The material below includes pictures; leave them out and return only the lines between the line containing "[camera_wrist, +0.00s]" and the line containing "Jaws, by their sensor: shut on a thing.", inclusive, word for word.

====

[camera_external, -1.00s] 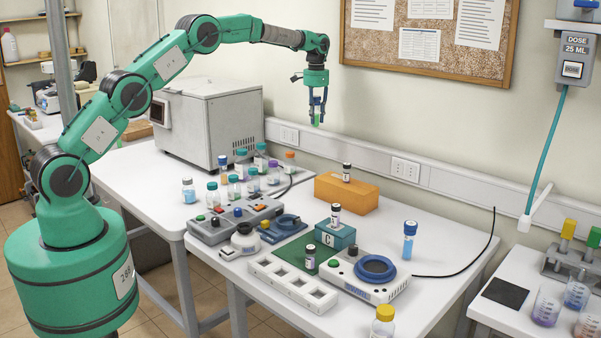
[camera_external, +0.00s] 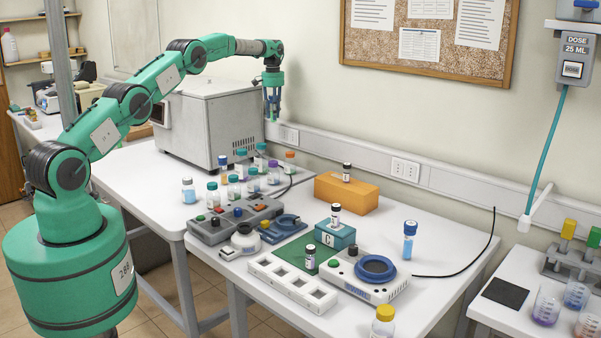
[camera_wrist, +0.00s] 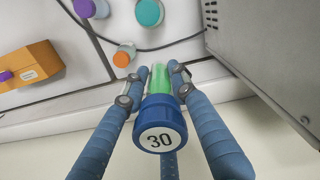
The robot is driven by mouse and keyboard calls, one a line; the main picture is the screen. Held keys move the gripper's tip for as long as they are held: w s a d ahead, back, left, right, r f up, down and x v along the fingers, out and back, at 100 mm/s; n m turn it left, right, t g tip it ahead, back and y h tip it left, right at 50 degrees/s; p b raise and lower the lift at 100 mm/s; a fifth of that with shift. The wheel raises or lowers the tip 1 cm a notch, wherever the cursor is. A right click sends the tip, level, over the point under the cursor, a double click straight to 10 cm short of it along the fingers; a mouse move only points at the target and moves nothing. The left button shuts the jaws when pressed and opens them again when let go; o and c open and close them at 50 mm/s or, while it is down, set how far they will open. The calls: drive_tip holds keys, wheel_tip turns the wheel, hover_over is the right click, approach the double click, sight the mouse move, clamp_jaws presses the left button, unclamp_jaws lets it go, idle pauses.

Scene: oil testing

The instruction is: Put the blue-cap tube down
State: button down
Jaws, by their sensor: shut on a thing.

====

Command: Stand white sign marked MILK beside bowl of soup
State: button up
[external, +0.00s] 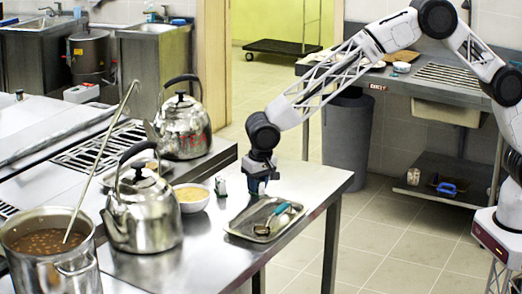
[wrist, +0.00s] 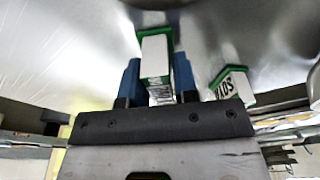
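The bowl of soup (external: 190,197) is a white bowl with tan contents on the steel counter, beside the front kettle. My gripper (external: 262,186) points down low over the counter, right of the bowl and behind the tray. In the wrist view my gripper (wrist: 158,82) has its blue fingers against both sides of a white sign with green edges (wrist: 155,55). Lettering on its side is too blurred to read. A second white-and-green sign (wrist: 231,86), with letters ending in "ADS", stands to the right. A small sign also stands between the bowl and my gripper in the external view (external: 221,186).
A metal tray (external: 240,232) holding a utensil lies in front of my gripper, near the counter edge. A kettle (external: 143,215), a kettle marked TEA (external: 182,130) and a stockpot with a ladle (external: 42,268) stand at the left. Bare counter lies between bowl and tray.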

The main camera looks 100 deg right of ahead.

====

TASK RESPONSE -
[camera_wrist, +0.00s] 
The robot is driven by mouse and keyboard calls, one a line; the main picture is the screen. Held keys move the gripper's tip for as long as they are held: w s a d ahead, back, left, right, r f up, down and x v along the fingers, out and back, at 100 mm/s; n m turn it left, right, t g tip it ahead, back and y h tip it left, right at 50 degrees/s; p b raise and lower the lift at 100 mm/s; a fifth of that with shift. The wheel raises or lowers the tip 1 cm a notch, wherever the cursor is. A right click sends the tip, level, over the point under the cursor, a double click straight to 10 cm short of it along the fingers; a mouse move only points at the target and moves nothing. The left button shuts the jaws when pressed and opens them again when let go; o and c open and close them at 50 mm/s or, while it is down, set how far they will open. The calls: drive_tip holds keys, wheel_tip turns the wheel, hover_over is the right click, approach the double click, sight the mouse move, clamp_jaws presses the left button, unclamp_jaws lets it go, idle pauses.

Scene: oil testing

The instruction is: Put the blue-cap tube down
State: button down
Jaws, by their sensor: shut on a thing.

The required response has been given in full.